U.S. Secretary of State Mike Pompeo doubled down Sunday on the claim that Iran was responsible for attacks on two tankers traveling in the Strait of Hormuz, despite furnishing no new evidence beyond a video distributed last week by the Pentagon.
"There's no doubt," Pompeo said on Fox News Sunday. "The intelligence community has lots of data, lots of evidence. The world will come to see much of it, but the American people should rest assured we have high confidence with respect to who conducted these attacks as well as half a dozen other attacks throughout the world."
Saudi Arabia and the United Kingdom have backed up the U.S. claim, which Iran has strenuously denied.
The Norwegian-owned Front Altair caught fire Thursday after what the U.S. described as an attack with mines, The Associated Press reports. Sailors on a passing ship rescued the crew as black smoke billowed off the tanker. The Japanese-owned Kokuka Courageous was also struck, NPR's Tom Bowman reported, and early assessments suggested the ship was hit by an external explosion.
The Pentagon released a grainy video it says shows an Iranian crew removing an unexploded mine from the hull of one of the tankers.
Saudi Arabia has joined the United States in blaming Tehran.
Crown Prince Mohammed Bin Salman, known by his initials MBS, said his country will not hesitate to deal with threats to the kingdom's interest, NPR's Deborah Amos reports.
British Foreign Secretary Jeremy Hunt has said it is "pretty obvious" Iran is to blame, adding, "we actually have video evidence that shows what the Iranians have been doing."
Iran has dismissed the accusation. NPR's Peter Kenyon reports Tehran summoned the U.K. ambassador to protest London's stance on the tanker attacks.
Other Europeans have been skeptical, including Germany's Foreign Secretary Heiko Maas.
The U.S. military also accused the Iranian Revolutionary Guard Corps of trying to shoot down an American drone. The U.S. claims the drone had been observing one of the two tankers that had been attacked when Iran fired a surface to air missile but missed the drone, NPR's Kenyon reports.
Six tankers have been attacked in the Gulf in recent weeks.

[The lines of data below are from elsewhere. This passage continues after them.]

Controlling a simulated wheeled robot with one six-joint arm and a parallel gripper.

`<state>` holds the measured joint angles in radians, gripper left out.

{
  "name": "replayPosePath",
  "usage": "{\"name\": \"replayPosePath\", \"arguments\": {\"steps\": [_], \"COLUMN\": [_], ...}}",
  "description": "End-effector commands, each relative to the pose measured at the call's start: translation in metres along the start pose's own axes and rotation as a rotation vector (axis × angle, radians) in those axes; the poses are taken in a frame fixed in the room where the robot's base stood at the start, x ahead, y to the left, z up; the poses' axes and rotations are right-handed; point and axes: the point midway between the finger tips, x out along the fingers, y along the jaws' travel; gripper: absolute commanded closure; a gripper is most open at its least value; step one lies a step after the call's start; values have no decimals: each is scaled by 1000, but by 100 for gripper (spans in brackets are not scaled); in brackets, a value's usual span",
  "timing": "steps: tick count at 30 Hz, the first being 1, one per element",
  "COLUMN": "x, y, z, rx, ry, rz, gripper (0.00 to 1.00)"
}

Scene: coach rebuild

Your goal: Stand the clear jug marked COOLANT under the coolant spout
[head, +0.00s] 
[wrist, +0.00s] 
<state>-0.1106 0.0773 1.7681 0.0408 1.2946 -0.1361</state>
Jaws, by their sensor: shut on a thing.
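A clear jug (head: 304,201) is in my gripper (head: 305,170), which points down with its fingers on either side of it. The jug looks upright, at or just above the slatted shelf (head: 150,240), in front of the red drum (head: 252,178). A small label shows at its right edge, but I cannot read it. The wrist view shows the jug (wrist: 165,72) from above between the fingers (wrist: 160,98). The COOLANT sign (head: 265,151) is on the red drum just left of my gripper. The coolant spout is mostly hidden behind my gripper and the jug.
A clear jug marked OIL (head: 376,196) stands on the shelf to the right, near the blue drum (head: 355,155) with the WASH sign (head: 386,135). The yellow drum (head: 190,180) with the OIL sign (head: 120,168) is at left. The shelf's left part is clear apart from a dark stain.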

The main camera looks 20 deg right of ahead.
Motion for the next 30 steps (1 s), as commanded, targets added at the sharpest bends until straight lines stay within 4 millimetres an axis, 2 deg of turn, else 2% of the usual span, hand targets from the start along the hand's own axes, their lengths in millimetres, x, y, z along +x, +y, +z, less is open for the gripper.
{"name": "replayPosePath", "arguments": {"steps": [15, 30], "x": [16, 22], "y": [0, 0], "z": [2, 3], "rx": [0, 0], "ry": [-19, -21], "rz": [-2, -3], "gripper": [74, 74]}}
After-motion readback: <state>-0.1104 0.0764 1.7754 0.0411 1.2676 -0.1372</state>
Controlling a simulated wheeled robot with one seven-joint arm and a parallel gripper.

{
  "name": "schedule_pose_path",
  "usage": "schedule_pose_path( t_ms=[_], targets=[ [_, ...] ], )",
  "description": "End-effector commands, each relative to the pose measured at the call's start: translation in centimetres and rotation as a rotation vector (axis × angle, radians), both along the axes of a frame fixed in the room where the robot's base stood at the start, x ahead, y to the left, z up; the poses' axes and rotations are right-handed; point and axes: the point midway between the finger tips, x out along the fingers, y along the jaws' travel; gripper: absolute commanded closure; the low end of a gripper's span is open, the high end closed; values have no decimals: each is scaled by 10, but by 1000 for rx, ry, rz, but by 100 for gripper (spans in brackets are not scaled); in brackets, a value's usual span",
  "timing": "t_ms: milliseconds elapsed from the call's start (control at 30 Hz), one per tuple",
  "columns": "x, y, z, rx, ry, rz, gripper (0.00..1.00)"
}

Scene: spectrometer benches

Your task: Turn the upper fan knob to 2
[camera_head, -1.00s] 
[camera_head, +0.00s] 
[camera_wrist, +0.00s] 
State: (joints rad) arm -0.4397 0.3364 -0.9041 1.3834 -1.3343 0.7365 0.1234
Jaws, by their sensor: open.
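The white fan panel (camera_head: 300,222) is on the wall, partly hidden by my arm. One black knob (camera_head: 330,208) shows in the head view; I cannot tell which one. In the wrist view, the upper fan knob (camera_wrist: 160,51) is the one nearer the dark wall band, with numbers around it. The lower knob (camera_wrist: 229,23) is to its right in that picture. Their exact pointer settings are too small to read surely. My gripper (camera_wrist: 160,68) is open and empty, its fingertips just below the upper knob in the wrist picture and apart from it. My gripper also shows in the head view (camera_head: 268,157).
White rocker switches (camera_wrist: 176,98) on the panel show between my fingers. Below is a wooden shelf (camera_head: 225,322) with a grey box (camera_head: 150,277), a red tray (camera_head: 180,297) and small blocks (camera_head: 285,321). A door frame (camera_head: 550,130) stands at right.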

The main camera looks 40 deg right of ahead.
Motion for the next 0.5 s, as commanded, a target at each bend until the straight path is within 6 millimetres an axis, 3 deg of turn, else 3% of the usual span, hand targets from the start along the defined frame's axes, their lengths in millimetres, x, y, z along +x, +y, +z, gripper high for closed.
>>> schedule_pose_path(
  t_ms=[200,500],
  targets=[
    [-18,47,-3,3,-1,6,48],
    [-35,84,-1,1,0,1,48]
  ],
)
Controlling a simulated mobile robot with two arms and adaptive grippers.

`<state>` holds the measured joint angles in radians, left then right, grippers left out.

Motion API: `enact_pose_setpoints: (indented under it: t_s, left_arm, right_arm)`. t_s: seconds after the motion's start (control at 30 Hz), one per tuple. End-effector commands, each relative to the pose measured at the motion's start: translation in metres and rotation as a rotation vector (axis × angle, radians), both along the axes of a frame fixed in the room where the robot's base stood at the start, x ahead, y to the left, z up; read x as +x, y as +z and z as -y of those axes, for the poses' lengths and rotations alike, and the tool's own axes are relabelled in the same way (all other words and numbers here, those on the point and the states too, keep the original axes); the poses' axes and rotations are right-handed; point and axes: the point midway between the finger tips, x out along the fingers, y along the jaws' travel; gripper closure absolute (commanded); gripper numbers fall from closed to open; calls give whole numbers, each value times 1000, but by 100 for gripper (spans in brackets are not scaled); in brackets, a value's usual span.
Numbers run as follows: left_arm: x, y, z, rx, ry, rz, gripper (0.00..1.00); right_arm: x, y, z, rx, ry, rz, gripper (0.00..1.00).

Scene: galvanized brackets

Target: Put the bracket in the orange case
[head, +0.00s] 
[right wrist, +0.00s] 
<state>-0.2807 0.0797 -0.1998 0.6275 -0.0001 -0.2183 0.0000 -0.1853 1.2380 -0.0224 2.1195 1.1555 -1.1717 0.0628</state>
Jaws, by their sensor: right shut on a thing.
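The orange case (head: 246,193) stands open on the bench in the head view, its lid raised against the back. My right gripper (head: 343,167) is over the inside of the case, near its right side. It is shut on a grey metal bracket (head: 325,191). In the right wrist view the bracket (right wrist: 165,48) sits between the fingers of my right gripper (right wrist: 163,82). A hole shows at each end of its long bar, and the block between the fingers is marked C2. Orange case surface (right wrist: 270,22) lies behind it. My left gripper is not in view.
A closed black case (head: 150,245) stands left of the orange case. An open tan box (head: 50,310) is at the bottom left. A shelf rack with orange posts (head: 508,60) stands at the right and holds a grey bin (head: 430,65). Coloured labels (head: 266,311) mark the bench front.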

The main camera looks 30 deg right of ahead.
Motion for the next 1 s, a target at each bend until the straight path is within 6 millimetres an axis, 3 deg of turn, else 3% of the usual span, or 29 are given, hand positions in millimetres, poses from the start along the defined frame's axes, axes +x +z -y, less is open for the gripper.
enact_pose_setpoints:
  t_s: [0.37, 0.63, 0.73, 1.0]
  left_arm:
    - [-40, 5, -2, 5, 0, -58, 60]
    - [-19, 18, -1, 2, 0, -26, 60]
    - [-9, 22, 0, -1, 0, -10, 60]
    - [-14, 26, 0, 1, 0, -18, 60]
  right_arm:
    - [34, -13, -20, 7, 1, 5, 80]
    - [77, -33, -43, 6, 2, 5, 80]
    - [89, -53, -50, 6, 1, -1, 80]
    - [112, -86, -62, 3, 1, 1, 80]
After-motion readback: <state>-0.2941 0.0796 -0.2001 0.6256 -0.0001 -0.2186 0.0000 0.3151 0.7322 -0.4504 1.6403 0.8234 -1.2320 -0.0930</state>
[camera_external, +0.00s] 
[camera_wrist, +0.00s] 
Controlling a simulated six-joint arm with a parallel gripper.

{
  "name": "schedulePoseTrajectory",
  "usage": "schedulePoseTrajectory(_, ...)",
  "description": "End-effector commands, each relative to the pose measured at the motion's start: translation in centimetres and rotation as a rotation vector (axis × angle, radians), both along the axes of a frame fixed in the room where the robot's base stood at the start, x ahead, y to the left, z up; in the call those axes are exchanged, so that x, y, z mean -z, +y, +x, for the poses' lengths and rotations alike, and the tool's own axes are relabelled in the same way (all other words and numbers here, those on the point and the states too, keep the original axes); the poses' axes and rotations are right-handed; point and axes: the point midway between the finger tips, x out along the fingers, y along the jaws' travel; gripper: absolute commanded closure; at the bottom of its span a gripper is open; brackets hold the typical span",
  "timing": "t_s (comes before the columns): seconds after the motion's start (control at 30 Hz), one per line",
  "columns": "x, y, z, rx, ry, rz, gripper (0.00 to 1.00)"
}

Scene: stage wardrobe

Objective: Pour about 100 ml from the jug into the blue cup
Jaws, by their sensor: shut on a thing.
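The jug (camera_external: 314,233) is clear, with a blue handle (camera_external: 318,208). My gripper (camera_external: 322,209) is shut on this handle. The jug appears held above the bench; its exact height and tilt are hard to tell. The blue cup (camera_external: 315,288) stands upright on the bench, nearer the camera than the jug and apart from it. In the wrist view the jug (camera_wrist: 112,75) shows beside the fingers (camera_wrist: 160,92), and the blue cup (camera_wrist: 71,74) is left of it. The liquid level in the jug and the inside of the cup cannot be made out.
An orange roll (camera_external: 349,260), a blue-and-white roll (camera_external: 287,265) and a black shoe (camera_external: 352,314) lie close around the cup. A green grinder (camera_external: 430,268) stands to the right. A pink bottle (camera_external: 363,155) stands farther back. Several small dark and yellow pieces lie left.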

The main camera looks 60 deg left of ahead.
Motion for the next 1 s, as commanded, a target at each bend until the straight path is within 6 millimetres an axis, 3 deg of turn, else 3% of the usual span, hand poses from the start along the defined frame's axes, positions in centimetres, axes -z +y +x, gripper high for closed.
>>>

The attacks come as Iran faces renewed U.S. economic pressure. President Trump last year withdrew from the Iran nuclear deal that President Obama signed in 2015 that lifted sanctions in exchange for Iran curbing its nuclear program. Since then, the Trump administration has reimposed sanctions and and refused to renew waivers allowing other countries to import Iranian oil without incurring U.S. sanctions, NPR's Bill Chappell has reported.
Associate political scientist Ariane Tabatabai at RAND Corporation told NPR's Scott Simon that if Iran is to blame, it could be retaliating against the U.S. measures.
"This is one way for the Iranians to showcase that, if they're going to be paying the costs of sanctions and political isolation, that they can actually begin to impose similar costs on the United States," she said.
Senior military figures have lent their credence to the Pentagon video.
Speaking to Morning Edition's Rachel Martin, the former commander of USCENTCOM, Admiral William J. Fallon, said the video is "very convincing to me...this video pretty much nails it."
Pompeo on Sunday said, "we don't want war," but he also said the U.S. would guarantee freedom of navigation on the Strait of Hormuz, a major thoroughfare for the global oil trade.
"This is an international challenge," Pompeo said on Fox. "This is important to the entire globe. The United States is going to make sure that we take all the actions necessary, diplomatic and otherwise, that achieve that outcome."
He also defended the decision to make an emergency U.S. arms sale to Saudi Arabia, bypassing Congressional approval.
"These past 40 days demonstrate the malign activity that puts Saudis at risk," Pompeo said. "Saudi Arabia has the right to defend itself. The United States wants to support our important defense partner in the region, and I think moving forward, these arms sales made enormous sense and we're going to continue to push forward with them."
NPR's David Welna reports that both Republicans and Democrats are trying to undo the sale. Lawmakers say they are motivated by the murder of Saudi journalist Jamal Khashoggi, which lawmakers have concluded was directed from the top echelons of Riyadh's leadership. Legislators also oppose providing military support to the Saudi campaign in Yemen, which has resulted in a humanitarian catastrophe.
"I'm usually on the other side of this issue," said Senator Lindsey Graham, R-S.C. "I've been very supportive of arms sales to our partners throughout the world, including Saudi Arabia. But MBS behavior is a game changer."